The request> Leaving out every picture, quote the data below exactly as it appears.

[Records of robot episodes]
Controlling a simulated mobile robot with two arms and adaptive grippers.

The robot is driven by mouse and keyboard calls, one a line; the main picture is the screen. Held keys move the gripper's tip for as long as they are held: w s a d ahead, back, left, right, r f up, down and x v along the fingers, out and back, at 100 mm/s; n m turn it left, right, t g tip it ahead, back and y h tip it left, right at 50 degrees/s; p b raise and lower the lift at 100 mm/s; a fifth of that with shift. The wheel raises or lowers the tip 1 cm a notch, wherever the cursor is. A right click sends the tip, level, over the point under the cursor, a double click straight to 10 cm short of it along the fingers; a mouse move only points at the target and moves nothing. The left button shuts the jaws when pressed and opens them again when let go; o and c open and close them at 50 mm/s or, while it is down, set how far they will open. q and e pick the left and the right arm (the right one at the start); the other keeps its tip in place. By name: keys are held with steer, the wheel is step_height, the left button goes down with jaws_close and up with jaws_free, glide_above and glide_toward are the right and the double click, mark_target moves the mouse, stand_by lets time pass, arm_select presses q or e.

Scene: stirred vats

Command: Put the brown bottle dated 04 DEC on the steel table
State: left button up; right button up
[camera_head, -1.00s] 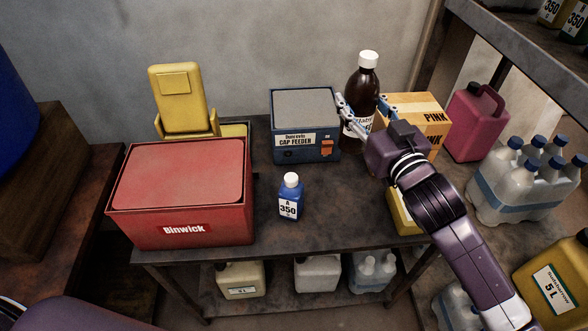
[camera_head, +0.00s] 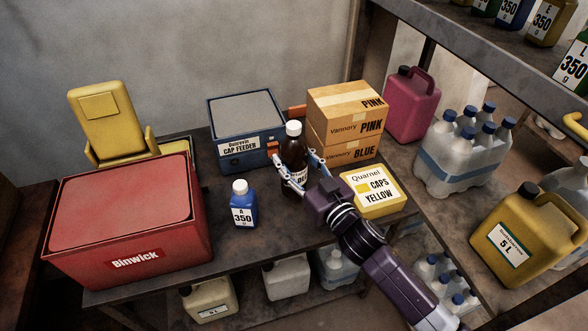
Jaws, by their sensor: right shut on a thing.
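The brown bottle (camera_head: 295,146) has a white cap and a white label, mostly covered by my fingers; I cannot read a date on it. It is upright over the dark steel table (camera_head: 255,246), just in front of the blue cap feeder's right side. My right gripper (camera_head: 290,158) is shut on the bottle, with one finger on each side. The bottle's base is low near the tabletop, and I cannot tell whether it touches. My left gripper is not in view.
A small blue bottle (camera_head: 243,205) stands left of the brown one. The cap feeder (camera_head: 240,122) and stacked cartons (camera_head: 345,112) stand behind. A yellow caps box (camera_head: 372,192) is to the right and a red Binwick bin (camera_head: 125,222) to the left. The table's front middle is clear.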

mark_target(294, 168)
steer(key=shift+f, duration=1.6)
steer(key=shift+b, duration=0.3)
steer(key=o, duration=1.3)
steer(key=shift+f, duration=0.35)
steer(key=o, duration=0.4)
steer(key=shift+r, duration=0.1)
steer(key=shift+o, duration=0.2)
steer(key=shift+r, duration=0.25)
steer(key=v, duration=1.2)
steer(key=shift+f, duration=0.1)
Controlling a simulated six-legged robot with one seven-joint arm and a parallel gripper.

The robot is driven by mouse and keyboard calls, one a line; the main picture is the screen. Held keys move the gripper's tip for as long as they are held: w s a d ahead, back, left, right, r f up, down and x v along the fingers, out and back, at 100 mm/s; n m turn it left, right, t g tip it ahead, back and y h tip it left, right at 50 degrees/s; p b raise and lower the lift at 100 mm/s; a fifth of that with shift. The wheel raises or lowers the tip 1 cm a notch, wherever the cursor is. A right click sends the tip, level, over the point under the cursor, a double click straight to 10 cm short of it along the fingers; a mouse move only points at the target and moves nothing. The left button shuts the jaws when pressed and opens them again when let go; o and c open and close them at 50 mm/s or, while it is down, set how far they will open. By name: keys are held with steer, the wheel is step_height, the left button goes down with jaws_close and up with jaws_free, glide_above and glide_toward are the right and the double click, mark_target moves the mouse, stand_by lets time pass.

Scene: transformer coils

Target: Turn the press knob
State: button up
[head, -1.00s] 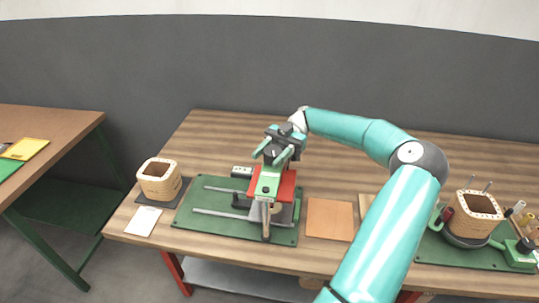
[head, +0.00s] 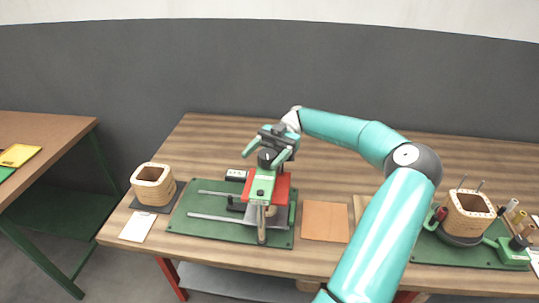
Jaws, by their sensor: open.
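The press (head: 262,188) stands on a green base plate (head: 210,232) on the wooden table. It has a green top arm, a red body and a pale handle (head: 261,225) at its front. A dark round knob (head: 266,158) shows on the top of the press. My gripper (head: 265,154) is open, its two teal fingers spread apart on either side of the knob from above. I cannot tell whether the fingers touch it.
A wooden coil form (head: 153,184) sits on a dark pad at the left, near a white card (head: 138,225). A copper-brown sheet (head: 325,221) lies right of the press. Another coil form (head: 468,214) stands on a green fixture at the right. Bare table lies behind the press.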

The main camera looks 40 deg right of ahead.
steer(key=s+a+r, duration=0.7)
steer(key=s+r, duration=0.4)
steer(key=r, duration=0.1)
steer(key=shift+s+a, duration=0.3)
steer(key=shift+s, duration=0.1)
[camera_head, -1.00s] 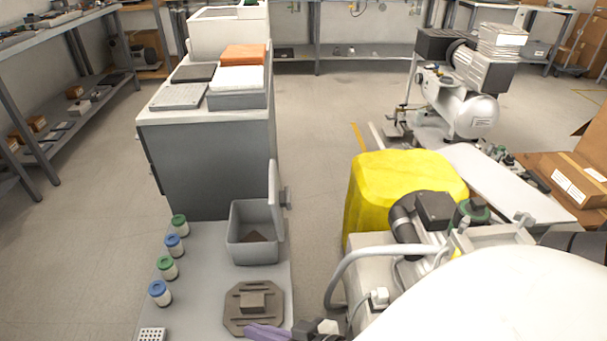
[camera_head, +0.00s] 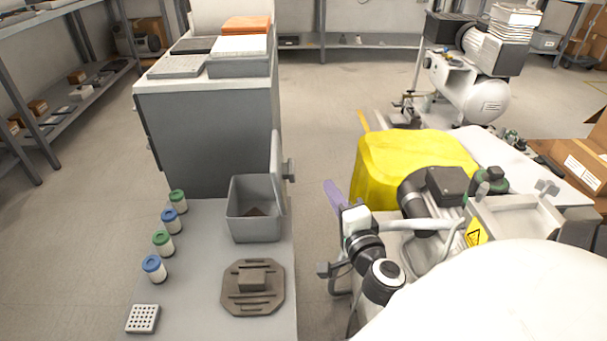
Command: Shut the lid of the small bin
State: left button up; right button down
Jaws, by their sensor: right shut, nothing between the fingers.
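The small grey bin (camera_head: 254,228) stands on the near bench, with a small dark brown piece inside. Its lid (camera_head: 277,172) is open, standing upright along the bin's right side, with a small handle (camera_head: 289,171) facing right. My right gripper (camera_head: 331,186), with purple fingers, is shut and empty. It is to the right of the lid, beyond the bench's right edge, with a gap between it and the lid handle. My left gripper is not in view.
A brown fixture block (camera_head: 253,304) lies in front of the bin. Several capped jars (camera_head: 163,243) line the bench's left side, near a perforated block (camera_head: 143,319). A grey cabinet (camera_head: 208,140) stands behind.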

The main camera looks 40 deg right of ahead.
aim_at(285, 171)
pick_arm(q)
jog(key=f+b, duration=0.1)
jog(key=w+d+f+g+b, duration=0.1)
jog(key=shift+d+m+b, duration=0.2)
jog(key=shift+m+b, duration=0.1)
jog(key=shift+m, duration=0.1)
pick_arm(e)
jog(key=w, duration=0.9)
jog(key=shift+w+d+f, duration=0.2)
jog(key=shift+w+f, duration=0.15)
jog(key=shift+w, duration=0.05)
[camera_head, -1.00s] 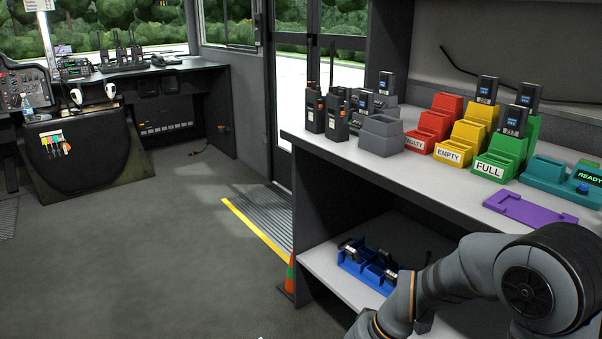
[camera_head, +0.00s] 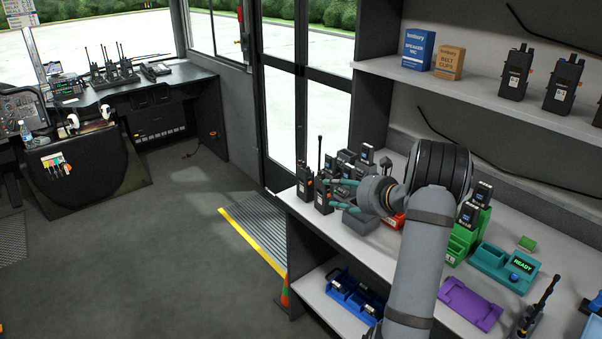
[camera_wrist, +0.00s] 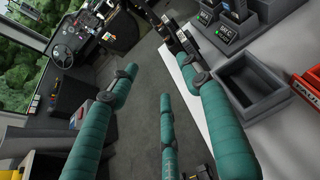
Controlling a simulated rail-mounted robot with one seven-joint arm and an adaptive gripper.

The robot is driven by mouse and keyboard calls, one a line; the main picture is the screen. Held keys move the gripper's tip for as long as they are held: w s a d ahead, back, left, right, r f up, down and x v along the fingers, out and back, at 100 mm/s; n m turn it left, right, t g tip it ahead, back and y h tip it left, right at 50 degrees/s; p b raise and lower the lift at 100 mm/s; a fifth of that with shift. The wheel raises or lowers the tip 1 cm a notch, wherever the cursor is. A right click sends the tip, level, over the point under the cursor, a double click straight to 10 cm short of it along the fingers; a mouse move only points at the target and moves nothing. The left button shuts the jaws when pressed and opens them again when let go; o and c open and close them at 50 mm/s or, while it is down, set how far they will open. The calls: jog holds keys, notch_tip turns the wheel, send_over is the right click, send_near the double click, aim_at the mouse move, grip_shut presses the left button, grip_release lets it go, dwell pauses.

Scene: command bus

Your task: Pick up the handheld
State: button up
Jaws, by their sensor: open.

Worked solution>
Controlling a simulated mobile robot with two arms and adaptive grippers.

The robot is driven by mouse and keyboard calls, one a line; the main picture is the screen. Held keys move the gripper's tip for as long as they are held: w s a d ahead, back, left, right, r f up, down and x v along the fingers, out and back, at 100 mm/s; n m turn it left, right, t g tip it ahead, back and y h tip it left, right at 50 degrees/s; p b raise and lower the lift at 100 mm/s; a fifth of that with shift. The wheel raises or lowers the tip 1 cm a notch, wherever the cursor is. A right click sends the tip, level, over the point under the cursor, a double click straight to 10 cm short of it along the fingers; a mouse move only points at the target and moves nothing. The left button shuts the jaws when pressed and opens them again when let go; o and c open and close them at 50 mm/s or, while it is down, set how far they will open. q and e pick the left and the right arm (the right one at the start); the other keeps its tip in place. By name: keys are held with steer, the wheel is step_height, the left button goes down with jaws_close and up with jaws_free, glide_above and glide_toward are the right and the double click, mark_target moves the mouse, stand_by lets time pass, arm_select presses q or e.

Scene: stirred vats

Command: Put the brown bottle dated 04 DEC on the steel table
State: left button up; right button up
[camera_head, -1.00s] 
[camera_head, +0.00s] 
Jaws, by their sensor: right shut on a thing.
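The brown bottle (camera_head: 295,146) has a white cap and a white label, mostly covered by my fingers; I cannot read a date on it. It is upright over the dark steel table (camera_head: 255,246), just in front of the blue cap feeder's right side. My right gripper (camera_head: 290,158) is shut on the bottle, with one finger on each side. The bottle's base is low near the tabletop, and I cannot tell whether it touches. My left gripper is not in view.
A small blue bottle (camera_head: 243,205) stands left of the brown one. The cap feeder (camera_head: 240,122) and stacked cartons (camera_head: 345,112) stand behind. A yellow caps box (camera_head: 372,192) is to the right and a red Binwick bin (camera_head: 125,222) to the left. The table's front middle is clear.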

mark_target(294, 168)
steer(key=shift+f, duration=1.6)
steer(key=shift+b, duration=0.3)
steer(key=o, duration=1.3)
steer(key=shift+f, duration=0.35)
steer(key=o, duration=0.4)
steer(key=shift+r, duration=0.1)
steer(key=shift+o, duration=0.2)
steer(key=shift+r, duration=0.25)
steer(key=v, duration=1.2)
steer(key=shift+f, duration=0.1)
Controlling a simulated six-legged robot with one seven-joint arm and a parallel gripper.

The robot is driven by mouse and keyboard calls, one a line; the main picture is the screen. Held keys move the gripper's tip for as long as they are held: w s a d ahead, back, left, right, r f up, down and x v along the fingers, out and back, at 100 mm/s; n m turn it left, right, t g tip it ahead, back and y h tip it left, right at 50 degrees/s; p b raise and lower the lift at 100 mm/s; a fifth of that with shift. The wheel raises or lowers the tip 1 cm a notch, wherever the cursor is. A right click sends the tip, level, over the point under the cursor, a double click straight to 10 cm short of it along the fingers; a mouse move only points at the target and moves nothing. The left button shuts the jaws when pressed and opens them again when let go; o and c open and close them at 50 mm/s or, while it is down, set how far they will open. By name: keys are held with steer, the wheel is step_height, the left button goes down with jaws_close and up with jaws_free, glide_above and glide_toward are the right and the double click, mark_target moves the mouse, stand_by lets time pass.

Scene: transformer coils

Target: Turn the press knob
State: button up
[head, -1.00s] 
[head, +0.00s] 
Jaws, by their sensor: open.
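The press (head: 262,188) stands on a green base plate (head: 210,232) on the wooden table. It has a green top arm, a red body and a pale handle (head: 261,225) at its front. A dark round knob (head: 266,158) shows on the top of the press. My gripper (head: 265,154) is open, its two teal fingers spread apart on either side of the knob from above. I cannot tell whether the fingers touch it.
A wooden coil form (head: 153,184) sits on a dark pad at the left, near a white card (head: 138,225). A copper-brown sheet (head: 325,221) lies right of the press. Another coil form (head: 468,214) stands on a green fixture at the right. Bare table lies behind the press.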

The main camera looks 40 deg right of ahead.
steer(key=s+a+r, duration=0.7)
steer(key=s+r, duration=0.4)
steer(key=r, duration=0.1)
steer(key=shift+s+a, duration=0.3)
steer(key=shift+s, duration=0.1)
[camera_head, -1.00s] 
[camera_head, +0.00s] 
Command: Shut the lid of the small bin
State: left button up; right button down
Jaws, by their sensor: right shut, nothing between the fingers.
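The small grey bin (camera_head: 254,228) stands on the near bench, with a small dark brown piece inside. Its lid (camera_head: 277,172) is open, standing upright along the bin's right side, with a small handle (camera_head: 289,171) facing right. My right gripper (camera_head: 331,186), with purple fingers, is shut and empty. It is to the right of the lid, beyond the bench's right edge, with a gap between it and the lid handle. My left gripper is not in view.
A brown fixture block (camera_head: 253,304) lies in front of the bin. Several capped jars (camera_head: 163,243) line the bench's left side, near a perforated block (camera_head: 143,319). A grey cabinet (camera_head: 208,140) stands behind.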

The main camera looks 40 deg right of ahead.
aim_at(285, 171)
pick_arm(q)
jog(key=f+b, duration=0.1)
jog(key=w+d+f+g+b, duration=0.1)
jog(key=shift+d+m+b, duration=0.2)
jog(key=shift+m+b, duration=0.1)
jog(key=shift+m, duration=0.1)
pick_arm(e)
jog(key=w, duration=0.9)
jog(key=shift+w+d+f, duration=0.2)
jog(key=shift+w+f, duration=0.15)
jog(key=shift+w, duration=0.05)
[camera_head, -1.00s] 
[camera_head, +0.00s] 
[camera_wrist, +0.00s] 
Controlling a simulated rail-mounted robot with one seven-joint arm and an adaptive gripper.

The robot is driven by mouse and keyboard calls, one a line; the main picture is the screen. Held keys move the gripper's tip for as long as they are held: w s a d ahead, back, left, right, r f up, down and x v along the fingers, out and back, at 100 mm/s; n m turn it left, right, t g tip it ahead, back and y h tip it left, right at 50 degrees/s; p b raise and lower the lift at 100 mm/s; a fifth of that with shift. The wheel raises or lowers the tip 1 cm a notch, wherever the cursor is. A right click sends the tip, level, over the point under the cursor, a double click straight to 10 cm short of it along the fingers; a mouse move only points at the target and moves nothing. The left button shuts the jaws when pressed and opens them again when let go; o and c open and close them at 50 mm/s or, while it is down, set how far they will open. The calls: jog holds keys, notch_tip turns the wheel, send_over is the right click, send_near the double click, aim_at the mouse move, grip_shut presses the left button, grip_release lets it go, dwell pauses.

Scene: command bus

Your task: Pick up the handheld
State: button up
Jaws, by their sensor: open.

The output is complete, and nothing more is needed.